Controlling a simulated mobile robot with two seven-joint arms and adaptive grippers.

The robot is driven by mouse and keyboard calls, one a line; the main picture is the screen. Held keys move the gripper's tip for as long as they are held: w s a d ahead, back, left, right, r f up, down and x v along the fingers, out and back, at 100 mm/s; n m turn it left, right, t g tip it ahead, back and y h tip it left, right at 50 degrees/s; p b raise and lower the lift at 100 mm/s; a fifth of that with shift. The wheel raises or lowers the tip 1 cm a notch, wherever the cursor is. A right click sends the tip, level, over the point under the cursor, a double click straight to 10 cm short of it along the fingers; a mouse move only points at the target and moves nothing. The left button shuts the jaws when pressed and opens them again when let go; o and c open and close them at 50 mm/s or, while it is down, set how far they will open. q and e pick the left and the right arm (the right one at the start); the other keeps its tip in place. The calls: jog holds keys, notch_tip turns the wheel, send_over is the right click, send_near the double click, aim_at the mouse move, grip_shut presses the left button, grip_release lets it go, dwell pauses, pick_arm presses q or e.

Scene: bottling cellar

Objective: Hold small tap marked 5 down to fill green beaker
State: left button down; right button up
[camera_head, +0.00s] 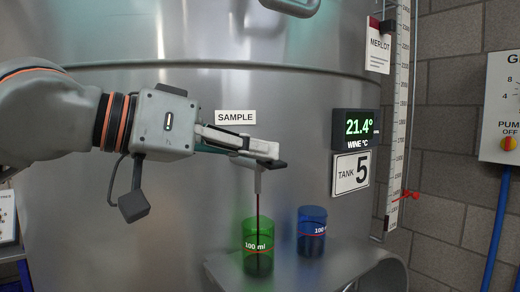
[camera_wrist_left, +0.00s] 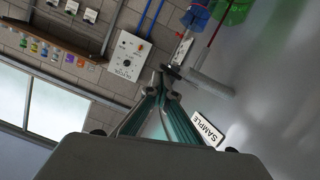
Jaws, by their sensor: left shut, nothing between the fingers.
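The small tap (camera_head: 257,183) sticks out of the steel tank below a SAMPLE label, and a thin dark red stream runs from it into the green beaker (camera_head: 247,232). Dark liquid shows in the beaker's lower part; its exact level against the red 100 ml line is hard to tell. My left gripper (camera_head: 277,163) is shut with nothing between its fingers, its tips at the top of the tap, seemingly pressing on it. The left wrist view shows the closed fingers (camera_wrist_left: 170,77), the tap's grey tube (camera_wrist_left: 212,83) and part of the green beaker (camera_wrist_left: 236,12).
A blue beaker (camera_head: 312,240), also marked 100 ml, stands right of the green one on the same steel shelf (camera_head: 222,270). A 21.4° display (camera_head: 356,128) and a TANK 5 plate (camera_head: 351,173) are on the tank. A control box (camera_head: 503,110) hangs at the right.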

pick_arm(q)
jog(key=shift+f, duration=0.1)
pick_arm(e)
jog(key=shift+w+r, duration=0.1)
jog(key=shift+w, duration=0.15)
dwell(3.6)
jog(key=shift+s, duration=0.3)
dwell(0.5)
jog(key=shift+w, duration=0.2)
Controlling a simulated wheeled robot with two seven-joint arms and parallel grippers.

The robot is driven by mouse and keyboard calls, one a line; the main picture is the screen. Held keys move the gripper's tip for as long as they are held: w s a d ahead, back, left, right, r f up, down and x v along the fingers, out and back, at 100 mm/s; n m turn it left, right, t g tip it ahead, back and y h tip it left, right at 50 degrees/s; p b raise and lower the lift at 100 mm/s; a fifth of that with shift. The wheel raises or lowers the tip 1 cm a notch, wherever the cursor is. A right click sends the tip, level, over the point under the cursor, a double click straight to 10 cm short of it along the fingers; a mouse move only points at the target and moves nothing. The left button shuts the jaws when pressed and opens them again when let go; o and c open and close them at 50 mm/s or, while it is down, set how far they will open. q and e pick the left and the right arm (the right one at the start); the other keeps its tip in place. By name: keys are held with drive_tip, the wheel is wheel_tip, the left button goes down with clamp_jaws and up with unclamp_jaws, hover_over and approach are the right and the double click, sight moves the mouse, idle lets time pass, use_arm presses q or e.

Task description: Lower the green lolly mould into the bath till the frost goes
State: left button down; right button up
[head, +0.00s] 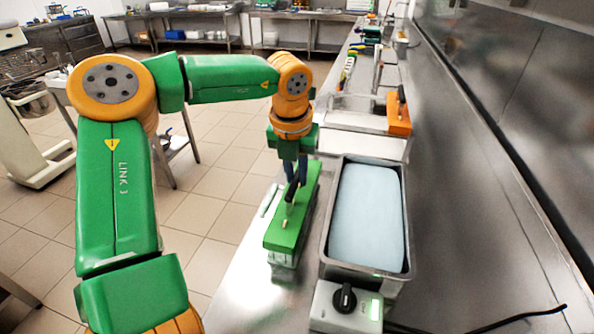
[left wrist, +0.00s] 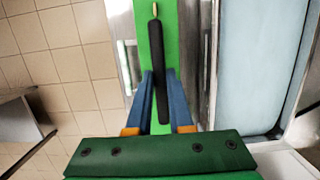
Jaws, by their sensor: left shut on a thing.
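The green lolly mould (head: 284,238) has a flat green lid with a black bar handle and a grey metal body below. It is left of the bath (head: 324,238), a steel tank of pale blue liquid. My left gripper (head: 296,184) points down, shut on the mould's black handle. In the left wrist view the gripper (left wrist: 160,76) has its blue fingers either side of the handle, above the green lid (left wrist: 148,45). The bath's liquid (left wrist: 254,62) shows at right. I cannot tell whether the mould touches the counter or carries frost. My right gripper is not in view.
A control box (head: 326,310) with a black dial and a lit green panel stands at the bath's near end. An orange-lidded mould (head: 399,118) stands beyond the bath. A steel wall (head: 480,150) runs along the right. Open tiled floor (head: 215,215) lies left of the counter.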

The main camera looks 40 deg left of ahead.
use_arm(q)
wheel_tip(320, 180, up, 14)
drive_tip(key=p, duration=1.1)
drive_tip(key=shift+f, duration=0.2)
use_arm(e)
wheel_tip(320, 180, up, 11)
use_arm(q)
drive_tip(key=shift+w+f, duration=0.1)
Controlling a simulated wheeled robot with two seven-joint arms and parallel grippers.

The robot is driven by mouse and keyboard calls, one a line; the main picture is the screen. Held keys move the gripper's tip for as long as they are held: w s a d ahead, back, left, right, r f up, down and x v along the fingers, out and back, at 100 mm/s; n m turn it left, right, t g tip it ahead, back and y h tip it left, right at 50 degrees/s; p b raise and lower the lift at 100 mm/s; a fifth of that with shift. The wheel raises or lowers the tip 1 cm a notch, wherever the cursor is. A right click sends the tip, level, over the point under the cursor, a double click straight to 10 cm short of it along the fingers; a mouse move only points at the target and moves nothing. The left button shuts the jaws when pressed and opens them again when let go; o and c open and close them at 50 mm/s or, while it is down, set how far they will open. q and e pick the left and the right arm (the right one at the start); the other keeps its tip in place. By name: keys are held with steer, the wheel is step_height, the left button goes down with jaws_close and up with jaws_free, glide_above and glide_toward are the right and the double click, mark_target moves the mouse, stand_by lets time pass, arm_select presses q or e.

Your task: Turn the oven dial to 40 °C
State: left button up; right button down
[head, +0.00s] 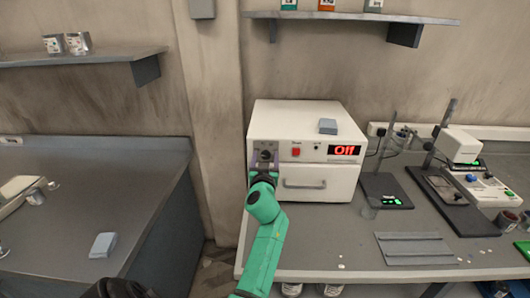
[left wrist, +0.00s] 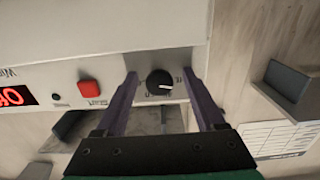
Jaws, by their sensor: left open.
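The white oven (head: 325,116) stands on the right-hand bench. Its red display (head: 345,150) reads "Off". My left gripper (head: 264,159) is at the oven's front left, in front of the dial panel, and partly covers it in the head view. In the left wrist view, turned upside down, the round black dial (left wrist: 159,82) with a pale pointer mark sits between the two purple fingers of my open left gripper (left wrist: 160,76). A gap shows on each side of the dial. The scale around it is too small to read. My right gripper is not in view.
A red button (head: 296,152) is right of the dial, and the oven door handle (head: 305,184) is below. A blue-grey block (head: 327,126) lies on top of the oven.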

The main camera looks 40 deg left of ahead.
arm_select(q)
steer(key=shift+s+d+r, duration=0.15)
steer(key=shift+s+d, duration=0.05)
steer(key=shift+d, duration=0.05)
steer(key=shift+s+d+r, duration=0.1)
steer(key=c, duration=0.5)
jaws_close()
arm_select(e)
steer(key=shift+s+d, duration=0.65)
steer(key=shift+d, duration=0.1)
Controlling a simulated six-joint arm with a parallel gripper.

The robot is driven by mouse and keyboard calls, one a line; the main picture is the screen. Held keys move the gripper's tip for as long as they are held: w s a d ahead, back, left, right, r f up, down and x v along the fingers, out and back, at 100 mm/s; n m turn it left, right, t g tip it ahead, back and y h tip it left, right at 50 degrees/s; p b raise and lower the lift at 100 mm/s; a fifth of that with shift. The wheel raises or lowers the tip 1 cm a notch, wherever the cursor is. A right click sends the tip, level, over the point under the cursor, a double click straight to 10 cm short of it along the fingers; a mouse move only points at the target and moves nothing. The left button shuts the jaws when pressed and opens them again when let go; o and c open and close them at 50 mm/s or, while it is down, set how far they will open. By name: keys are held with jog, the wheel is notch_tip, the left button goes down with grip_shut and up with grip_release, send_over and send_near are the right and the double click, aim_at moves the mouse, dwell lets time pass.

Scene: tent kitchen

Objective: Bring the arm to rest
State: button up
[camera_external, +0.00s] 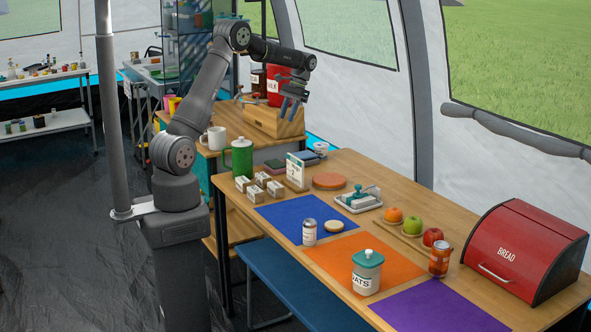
────────────────
- _Requirements_
From the material above, copy each line that includes the word "Scene".

- _Solution below_
Scene: bottling cellar
Scene: tent kitchen

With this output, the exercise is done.